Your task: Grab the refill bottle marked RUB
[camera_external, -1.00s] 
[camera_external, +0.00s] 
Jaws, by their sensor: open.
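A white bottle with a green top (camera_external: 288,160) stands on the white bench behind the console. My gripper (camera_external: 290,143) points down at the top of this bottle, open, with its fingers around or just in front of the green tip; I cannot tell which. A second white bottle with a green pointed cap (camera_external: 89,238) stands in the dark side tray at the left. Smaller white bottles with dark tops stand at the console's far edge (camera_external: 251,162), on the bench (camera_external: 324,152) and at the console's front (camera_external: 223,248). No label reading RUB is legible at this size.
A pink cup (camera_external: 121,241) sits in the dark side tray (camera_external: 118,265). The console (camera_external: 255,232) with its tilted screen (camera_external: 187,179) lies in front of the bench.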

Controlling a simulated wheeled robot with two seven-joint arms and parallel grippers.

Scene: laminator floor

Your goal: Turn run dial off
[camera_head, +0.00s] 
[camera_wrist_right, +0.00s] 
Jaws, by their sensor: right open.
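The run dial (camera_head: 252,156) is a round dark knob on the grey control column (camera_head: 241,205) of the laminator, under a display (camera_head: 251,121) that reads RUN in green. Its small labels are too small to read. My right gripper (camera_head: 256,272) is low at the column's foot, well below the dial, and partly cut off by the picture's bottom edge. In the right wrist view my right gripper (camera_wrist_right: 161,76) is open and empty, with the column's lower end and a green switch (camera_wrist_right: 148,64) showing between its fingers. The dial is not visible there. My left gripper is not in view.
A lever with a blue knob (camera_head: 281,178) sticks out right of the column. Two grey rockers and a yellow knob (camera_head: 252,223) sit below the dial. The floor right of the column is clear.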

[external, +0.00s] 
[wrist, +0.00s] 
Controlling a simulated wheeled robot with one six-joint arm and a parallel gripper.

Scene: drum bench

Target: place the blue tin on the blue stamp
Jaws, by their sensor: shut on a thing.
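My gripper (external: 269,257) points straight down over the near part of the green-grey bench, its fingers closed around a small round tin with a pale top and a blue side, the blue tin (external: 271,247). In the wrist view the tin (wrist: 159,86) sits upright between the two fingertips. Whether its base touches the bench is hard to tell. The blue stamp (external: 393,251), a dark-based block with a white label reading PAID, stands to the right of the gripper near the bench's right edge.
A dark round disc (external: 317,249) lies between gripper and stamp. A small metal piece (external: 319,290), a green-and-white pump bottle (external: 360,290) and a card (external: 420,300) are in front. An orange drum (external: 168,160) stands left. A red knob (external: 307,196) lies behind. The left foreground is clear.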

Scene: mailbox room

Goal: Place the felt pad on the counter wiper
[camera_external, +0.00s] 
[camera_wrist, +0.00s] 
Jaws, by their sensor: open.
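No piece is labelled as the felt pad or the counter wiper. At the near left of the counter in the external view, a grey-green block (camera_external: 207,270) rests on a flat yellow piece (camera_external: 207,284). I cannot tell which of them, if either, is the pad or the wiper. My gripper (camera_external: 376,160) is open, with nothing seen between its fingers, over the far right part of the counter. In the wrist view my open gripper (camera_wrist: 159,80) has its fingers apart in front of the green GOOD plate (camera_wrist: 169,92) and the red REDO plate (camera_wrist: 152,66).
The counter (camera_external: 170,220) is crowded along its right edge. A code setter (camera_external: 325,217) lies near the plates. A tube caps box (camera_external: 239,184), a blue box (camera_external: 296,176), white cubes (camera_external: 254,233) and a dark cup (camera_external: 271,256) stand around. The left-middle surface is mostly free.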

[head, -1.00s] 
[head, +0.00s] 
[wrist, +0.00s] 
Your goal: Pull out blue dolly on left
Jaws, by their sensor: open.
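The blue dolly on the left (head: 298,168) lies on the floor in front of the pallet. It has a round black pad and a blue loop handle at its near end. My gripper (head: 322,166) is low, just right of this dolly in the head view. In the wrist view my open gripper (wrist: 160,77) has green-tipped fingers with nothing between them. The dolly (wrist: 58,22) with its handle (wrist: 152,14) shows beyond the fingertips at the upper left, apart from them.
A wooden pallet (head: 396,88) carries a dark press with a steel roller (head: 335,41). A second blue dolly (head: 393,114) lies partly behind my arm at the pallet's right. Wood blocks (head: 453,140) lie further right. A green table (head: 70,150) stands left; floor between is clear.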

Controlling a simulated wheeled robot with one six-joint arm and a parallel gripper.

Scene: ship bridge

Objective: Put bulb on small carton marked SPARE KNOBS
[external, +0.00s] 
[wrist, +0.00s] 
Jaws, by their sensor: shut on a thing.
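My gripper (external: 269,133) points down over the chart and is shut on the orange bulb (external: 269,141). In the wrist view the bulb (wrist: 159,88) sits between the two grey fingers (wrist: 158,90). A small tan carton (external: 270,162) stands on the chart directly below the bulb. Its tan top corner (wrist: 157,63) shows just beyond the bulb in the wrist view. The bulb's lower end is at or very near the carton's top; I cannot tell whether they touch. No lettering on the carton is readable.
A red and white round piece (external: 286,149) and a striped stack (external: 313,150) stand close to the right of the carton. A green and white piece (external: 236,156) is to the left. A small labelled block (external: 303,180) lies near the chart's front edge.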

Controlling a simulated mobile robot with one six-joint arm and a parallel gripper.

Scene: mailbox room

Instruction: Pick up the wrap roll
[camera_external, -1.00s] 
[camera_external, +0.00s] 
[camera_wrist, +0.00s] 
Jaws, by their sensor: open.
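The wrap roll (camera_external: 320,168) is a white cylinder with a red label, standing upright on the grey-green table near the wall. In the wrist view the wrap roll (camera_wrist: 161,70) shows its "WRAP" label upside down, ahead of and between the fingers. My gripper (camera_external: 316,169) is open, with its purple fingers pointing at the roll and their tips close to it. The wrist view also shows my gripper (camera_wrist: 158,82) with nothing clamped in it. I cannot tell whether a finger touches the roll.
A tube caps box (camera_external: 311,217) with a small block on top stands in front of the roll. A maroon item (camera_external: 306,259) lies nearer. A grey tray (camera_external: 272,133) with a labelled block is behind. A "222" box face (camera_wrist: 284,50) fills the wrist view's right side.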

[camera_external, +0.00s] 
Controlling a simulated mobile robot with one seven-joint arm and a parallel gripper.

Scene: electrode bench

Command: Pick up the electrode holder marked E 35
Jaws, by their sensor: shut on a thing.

━━━━

• [WHAT THIS TASK INVOLVES]:
Repeat exactly, and only, the lines of the records above, starting with the line that contains "Controlling a simulated mobile robot with one seven-joint" and ending with the final line, both included.

• [PROBLEM SOLUTION]:
Controlling a simulated mobile robot with one seven-joint arm and a parallel gripper.

Scene: electrode bench

Command: Pick up the electrode holder marked E 35
Jaws, by their sensor: shut on a thing.

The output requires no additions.